The first thing that we're going to to need to do is retrieve the coefficient of determination or R squared value. Using the regressor again, we're going to pass in score. Then inside the parentheses we'll pass in the final exam test array followed by the course grade test array. Let's really quickly move into the console and pass in R squared. And we're all going to get a different number back, but it should be something around 0.94 or 0.95.

medium

I don't really want to spend too much time on this because the interpretation and what an acceptable R squared value should be is really open for debate depending on what you're modeling. But regardless of the model, R squared always ranges from zero to one. And in theory, as the value gets closer to one, the more accurately it represents the data. So if you were ever to get an R squared value of one, it should predict the exact output every single time.

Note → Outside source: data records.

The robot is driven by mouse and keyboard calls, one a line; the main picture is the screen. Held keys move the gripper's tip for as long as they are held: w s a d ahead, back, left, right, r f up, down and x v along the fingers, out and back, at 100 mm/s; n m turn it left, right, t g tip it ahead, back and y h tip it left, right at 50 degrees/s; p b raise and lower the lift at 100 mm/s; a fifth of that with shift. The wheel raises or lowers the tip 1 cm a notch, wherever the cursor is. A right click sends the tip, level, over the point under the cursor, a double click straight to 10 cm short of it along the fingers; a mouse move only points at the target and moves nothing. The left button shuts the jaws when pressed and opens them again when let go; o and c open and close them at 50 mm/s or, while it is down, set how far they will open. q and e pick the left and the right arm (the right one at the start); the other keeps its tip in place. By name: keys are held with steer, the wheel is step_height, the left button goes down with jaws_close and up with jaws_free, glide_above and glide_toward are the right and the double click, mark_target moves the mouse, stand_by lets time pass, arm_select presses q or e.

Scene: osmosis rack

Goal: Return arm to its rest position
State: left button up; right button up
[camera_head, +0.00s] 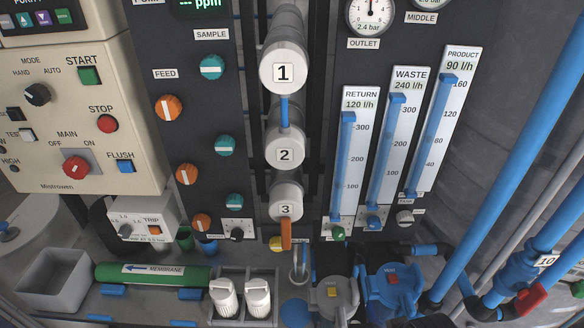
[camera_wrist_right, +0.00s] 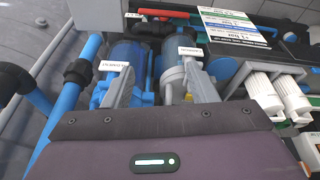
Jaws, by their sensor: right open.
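My right gripper (camera_wrist_right: 157,68) shows in the right wrist view. Its two grey fingers are spread apart with nothing between them. The fingers overlap the pumps in the picture, but no contact can be made out. Neither of my grippers nor arms shows in the head view.
A rack panel with flow gauges (camera_head: 348,165), white numbered housings (camera_head: 285,150) and orange and teal knobs fills the head view. Blue pipes (camera_head: 530,150) run down the right.

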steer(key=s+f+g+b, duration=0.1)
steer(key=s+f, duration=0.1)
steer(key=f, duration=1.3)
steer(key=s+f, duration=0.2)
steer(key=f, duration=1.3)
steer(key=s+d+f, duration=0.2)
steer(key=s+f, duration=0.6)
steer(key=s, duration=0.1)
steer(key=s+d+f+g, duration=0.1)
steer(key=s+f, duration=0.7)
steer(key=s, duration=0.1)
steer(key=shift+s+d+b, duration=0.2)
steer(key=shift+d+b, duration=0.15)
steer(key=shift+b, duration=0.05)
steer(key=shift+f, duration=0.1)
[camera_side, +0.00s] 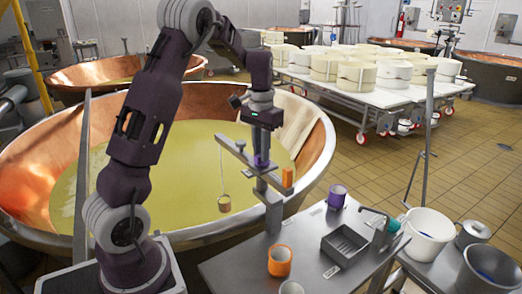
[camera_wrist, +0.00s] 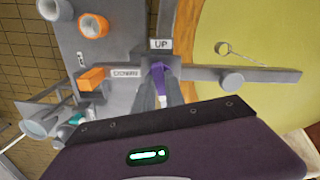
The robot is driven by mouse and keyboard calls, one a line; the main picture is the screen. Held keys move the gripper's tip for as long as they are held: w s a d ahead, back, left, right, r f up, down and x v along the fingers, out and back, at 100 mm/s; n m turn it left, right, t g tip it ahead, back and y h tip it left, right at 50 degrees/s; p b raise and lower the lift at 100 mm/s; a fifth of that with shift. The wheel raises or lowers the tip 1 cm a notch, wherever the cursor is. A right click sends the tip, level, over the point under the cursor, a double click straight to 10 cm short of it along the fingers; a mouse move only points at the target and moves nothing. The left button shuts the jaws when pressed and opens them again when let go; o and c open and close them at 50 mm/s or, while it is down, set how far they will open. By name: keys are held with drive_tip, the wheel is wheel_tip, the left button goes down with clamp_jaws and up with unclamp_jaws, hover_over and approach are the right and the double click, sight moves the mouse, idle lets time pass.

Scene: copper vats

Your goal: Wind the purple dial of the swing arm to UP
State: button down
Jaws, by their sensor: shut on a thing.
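The grey swing arm (camera_side: 236,157) stands on a post at the vat's rim; its beam (camera_wrist: 268,74) crosses the wrist view. Its purple dial (camera_wrist: 158,75) sits between my fingertips, and a bit of it shows in the side view (camera_side: 262,161). My gripper (camera_wrist: 160,90) points down and is shut on the dial. The UP label (camera_wrist: 160,44) lies just beyond the dial's far end, and the DOWN label (camera_wrist: 125,73) is to its left. The dial's visible end points roughly toward UP; the fingers hide part of it. A small bucket (camera_side: 224,204) hangs from the beam over the yellow liquid.
An orange block (camera_side: 287,177) is by the swing arm's post. The grey table holds an orange cup (camera_side: 280,262), a purple cup (camera_side: 337,197) and a dark tray (camera_side: 344,246). The copper vat (camera_side: 305,160) lies behind. A white bucket (camera_side: 428,232) stands at right.

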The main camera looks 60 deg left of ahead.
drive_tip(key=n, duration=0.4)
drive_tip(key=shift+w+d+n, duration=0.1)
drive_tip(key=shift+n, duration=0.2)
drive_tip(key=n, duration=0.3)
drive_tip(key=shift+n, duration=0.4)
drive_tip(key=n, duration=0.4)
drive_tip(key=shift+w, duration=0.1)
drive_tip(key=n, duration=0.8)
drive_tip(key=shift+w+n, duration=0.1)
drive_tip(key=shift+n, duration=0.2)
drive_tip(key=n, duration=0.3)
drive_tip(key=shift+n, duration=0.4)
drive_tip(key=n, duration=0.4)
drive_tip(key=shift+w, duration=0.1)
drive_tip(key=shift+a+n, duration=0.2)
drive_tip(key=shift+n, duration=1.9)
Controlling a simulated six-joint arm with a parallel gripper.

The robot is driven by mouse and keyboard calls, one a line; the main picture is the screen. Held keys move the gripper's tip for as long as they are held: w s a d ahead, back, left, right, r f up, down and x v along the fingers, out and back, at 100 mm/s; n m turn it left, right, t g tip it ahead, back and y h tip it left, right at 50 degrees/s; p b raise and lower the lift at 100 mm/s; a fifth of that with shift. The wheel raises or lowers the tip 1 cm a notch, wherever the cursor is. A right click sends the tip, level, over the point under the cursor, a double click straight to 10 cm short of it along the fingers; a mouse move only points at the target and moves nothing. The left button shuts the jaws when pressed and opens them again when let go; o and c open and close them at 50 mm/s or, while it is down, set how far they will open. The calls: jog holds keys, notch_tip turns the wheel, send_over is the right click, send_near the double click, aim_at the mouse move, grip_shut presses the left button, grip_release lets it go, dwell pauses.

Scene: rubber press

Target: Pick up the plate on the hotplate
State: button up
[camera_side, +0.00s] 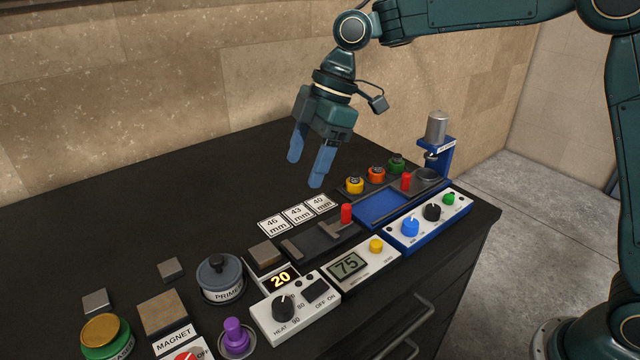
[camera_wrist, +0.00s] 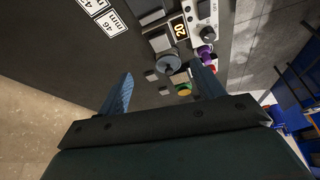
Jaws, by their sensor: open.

The two other pieces of information that may have value for us in the future are the y-intercept and the slope of the regression line. Starting with the slope, we're going to use the regressor again. Then pass in COEF which is short for coefficient followed by an underscore. Then to get the y-intercept, we pass in intercept and an underscore. Then we can go ahead and check those in the console. So the slope is right around one and the regression line crosses the y-intercept at about zero.

medium

The last thing I want to cover in the guide is how to actually generate new predictions using the linear model. And like the others this is pretty easy. All we have to do is pass in the regressor followed by predict. And based on the documentation, we need to pass in an array. So let's go ahead and do that and we'll use the final exam scores of 70, 80 and 90. Whoops, I forgot that we need to change the shape of the array first. Okay, there we go. And those are going to be our three course grade predictions that are based on the model.

medium

All righty, that finally wraps this guide up so I will see you in the next one.